Glome, parce que c’est une racine linguistique qui a donné « agglomération », donc grande ville et foule sans visage. Cela me faisait aussi penser à « glauque ». Je trouvais que cela sonnait bien, et que cela correspondait à l’atmosphère que je voulais créer…

Pour ma part je pensais à Gnome… Une vie sous terre, cachée…
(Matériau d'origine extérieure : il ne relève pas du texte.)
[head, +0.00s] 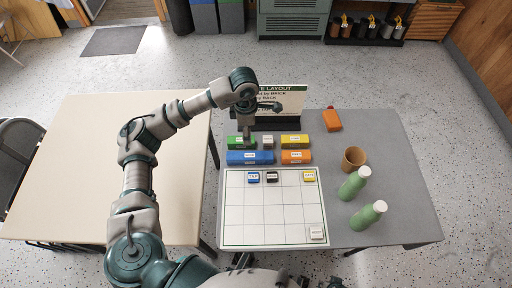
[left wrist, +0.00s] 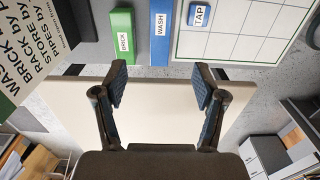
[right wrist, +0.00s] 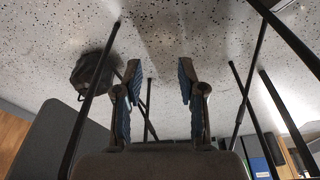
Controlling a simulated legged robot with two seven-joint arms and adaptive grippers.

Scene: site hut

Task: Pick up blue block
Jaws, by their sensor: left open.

Oui, effectivement ; les mécanismes de contrôle sont pernicieux et occultes, l’oppression est voilée. Elle existe, néanmoins. Urbin Chave découvre que dans cette ville, tout est maîtrisé et surveillé, strictement encadré à chaque instant. Comme sur une autoroute : vous pouvez faire une halte pour prendre de l’essence ou manger, mais le chemin est tracé et l’on ne s’arrête pas où on veut… Tant que l’on fait les gestes attendus et autorisés, tout va bien. C’est une liberté bien limitée, donc illusoire…

Vous imaginiez la fin depuis le début ? Vous saviez exactement où vous alliez ?

Oui et non, une partie m’échappait. Comme dans toute création, on construit à partir d’une sensation, d’une idée ; et l’on finit presque immanquablement par être conduit par la logique souterraine du texte.

Beaucoup de choses dites et pensées par Urbin Chave correspondent exactement à mon état d’esprit, à des sensations que j’éprouve moi-même, à ce que j’ai envie d’exprimer à travers mon métier et dans ma vie de tous les jours.

Vous vous sentez en guerre ?

Oui. Si vous regardez la ligne éditoriale de la maison par exemple, nous essayons de mettre en lumière des textes qui apportent quelque chose, qui vont à contre-courant. Et il est remarquablement intéressant de voir comment tout cela est reçu, à la fois auprès du public mais aussi auprès des journalistes… Lancé sur l’autoroute, où le texte va-t-il être mené, quel public va-t-il toucher ? Ce public sera-t-il nombreux ? Quelles portes de sorties va-t-il emprunter ? Dans l’édition et dans l’écriture, j’essaie de déranger, à ma modeste échelle. Oui, certains écrivains et nous, éditeurs, nous sommes en guerre ; pas contre les mots, mais contre un état d’esprit qui instrumentalise la création. Un de nos livres qui sort à la rentrée, s’appelle Chambre avec gisants, d’Eric Pessan ; il met en scène un personnage qui dit non. Personne ne comprend pourquoi il décide soudain de rester couché…

Mais Urbin Chave, dans La Guerre, finit par dire oui…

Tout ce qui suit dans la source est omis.